A1: はい、Power BI Desktop(無料)でカスタムビジュアルをインストールし、レポートを作成することは可能です。ただし作成したレポートを組織内で共有・配布するにはPower BI Proなどのライセンスが必要になる場合があります。
Q2: ExcelやGoogleスプレッドシートのデータでもガントチャートを作成できますか?
A2: もちろん可能です。ExcelやGoogleスプレッドシートからPower BIにデータをインポートし、カスタムビジュアルの設定を行えばガントチャートを作成できます。
Q3: タスクの依存関係はPower BIガントチャートで表現できますか?
A3: 一部のカスタムビジュアルでは矢印や線を使ってタスク間の依存関係を表現できます。
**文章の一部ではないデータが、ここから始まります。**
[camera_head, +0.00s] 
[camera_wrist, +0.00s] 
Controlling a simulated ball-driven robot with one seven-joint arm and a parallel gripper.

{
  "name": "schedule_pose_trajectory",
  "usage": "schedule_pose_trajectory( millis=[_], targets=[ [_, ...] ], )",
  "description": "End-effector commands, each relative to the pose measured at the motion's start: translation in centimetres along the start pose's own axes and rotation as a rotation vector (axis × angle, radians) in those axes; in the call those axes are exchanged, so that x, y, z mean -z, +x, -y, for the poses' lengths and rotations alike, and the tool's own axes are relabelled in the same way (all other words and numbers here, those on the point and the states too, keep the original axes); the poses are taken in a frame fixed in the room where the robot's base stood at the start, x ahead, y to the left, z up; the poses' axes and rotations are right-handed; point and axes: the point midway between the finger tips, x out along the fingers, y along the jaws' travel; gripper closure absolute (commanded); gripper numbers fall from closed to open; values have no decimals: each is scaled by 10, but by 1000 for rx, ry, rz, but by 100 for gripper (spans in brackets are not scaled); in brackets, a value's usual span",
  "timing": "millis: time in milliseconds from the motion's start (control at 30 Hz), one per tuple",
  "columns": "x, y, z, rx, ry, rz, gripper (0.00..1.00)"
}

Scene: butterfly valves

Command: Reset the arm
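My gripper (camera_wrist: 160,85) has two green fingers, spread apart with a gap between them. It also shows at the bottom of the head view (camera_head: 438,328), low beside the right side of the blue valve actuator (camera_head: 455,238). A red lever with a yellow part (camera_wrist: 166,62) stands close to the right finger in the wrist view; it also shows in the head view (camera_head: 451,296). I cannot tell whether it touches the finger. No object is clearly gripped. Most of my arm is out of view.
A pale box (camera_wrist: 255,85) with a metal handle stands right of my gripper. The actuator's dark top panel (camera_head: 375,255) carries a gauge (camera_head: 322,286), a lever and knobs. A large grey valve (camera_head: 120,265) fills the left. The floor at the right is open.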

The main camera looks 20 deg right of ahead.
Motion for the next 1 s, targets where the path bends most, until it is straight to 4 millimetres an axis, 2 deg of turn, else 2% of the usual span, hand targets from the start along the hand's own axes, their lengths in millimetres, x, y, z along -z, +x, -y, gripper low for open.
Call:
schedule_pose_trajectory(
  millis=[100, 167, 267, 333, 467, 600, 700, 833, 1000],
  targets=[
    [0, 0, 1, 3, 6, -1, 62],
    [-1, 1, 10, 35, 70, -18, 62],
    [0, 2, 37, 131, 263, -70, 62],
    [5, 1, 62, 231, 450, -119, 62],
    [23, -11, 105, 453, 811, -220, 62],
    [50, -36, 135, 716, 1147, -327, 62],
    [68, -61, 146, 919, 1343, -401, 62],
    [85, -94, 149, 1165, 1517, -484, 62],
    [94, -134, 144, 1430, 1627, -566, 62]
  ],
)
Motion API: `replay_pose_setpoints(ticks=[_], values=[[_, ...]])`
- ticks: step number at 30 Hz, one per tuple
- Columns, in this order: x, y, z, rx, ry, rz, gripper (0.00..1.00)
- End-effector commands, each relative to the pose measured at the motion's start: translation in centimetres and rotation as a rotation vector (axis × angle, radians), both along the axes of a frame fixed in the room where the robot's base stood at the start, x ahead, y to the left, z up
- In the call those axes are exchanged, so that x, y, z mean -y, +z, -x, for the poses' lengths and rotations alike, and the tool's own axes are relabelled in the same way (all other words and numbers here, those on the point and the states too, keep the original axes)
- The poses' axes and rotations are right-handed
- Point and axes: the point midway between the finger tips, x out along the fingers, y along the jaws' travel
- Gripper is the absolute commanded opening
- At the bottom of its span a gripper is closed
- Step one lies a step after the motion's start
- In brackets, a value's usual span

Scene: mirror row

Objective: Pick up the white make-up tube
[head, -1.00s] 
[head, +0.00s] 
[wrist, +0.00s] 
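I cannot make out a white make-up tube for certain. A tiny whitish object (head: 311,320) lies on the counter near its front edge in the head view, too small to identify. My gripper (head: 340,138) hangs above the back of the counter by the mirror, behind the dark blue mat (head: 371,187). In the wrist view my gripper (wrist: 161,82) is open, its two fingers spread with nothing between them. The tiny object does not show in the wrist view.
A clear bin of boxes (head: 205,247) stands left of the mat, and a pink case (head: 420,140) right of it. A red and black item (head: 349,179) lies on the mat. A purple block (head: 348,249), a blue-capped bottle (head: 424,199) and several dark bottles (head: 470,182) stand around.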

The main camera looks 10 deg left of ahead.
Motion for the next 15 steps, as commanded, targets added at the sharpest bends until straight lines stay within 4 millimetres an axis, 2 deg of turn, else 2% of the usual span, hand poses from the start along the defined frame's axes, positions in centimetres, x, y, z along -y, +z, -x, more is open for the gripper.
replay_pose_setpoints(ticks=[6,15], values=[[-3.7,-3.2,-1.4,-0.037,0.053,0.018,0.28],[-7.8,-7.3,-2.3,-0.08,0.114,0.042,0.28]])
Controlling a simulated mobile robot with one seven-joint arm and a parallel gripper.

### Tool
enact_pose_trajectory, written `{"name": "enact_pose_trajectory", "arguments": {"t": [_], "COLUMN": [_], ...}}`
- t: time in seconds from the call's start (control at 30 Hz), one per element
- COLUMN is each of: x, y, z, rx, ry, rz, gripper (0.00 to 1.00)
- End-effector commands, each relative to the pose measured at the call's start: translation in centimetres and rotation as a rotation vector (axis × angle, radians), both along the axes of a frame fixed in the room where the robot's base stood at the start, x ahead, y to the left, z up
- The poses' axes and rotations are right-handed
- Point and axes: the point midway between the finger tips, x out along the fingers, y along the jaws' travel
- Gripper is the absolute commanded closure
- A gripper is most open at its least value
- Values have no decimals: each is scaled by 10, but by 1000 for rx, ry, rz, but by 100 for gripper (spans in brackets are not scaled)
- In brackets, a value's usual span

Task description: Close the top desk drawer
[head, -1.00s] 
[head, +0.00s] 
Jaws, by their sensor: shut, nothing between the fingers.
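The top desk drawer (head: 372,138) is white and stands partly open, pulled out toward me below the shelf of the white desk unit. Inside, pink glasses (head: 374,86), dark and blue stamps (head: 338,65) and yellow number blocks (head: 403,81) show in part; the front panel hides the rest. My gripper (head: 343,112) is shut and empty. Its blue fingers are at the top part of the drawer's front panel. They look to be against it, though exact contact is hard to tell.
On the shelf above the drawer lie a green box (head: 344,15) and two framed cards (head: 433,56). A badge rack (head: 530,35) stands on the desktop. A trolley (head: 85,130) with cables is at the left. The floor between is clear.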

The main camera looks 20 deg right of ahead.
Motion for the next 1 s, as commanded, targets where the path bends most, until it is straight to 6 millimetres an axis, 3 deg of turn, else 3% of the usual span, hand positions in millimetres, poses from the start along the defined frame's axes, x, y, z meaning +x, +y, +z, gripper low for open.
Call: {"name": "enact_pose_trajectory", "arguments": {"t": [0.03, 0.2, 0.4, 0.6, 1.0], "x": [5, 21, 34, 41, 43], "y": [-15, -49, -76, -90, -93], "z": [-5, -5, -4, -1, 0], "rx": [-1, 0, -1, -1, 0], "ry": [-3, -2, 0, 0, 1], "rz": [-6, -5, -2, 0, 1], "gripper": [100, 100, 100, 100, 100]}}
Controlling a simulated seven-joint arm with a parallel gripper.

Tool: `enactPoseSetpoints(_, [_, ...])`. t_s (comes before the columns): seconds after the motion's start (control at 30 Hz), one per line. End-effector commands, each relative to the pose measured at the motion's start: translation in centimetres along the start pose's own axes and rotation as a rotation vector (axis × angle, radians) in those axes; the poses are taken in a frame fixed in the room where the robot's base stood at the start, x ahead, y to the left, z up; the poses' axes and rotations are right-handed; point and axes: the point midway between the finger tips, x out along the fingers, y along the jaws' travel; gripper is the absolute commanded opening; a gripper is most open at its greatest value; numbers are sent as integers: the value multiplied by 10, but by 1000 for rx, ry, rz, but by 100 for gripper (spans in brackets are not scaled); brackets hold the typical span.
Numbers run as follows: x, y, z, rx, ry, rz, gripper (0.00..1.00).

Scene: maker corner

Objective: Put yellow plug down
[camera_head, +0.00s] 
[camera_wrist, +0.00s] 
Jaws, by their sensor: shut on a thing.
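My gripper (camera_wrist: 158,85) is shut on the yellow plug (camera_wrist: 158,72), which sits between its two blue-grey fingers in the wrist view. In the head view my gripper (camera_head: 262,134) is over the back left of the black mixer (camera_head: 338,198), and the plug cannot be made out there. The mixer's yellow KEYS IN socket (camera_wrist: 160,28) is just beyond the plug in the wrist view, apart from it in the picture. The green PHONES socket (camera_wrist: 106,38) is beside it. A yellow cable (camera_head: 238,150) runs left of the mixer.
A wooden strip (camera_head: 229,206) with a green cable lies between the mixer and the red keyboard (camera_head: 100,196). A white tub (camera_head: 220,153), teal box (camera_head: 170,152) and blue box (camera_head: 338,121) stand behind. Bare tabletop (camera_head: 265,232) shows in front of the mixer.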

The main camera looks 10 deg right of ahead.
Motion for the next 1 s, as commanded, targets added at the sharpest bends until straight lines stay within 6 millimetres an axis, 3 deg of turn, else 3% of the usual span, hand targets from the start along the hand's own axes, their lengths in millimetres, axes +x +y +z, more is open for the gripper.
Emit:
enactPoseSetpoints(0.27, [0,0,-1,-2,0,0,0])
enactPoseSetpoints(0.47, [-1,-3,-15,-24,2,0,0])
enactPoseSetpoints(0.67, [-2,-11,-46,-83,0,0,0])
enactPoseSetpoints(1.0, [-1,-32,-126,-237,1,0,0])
ただし、すべてのガントチャートビジュアルが対応しているわけではないため、使用するビジュアルの機能を確認してください。
Q4: 過去の日付や将来の予定を同時にモニタリングしたい場合は?
A4: フィルターやスライサーを使用し、期間を指定することで、過去・未来を含めた時系列のタスクを容易に切り替えてモニタリングできます。
6. まとめ
Power BIでガントチャートを活用すると、プロジェクト管理に必要なタスク・スケジュール・リソースなどを一元的に把握しやすくなります。標準ビジュアルにはない機能なので、カスタムビジュアルをダウンロードしてプロジェクト管理に特化したレポートを作りましょう。進捗率や担当者情報なども組み合わせれば、チーム全体のタスク把握やコラボレーションを強化できます。
- ガントチャートはプロジェクト管理の強力なツール
- Power BIのカスタムビジュアルで作成可能
- リアルタイム更新や他のグラフとの組み合わせが便利
- チーム全員で共有し、コラボレーションを促進
これからPower BIを使ってプロジェクト管理を最適化したい方は、ぜひガントチャートの導入を検討してみてください。プロジェクト全体の見通しがクリアになるだけでなく、リソース配分やスケジュール調整のスピードが格段に向上するはずです。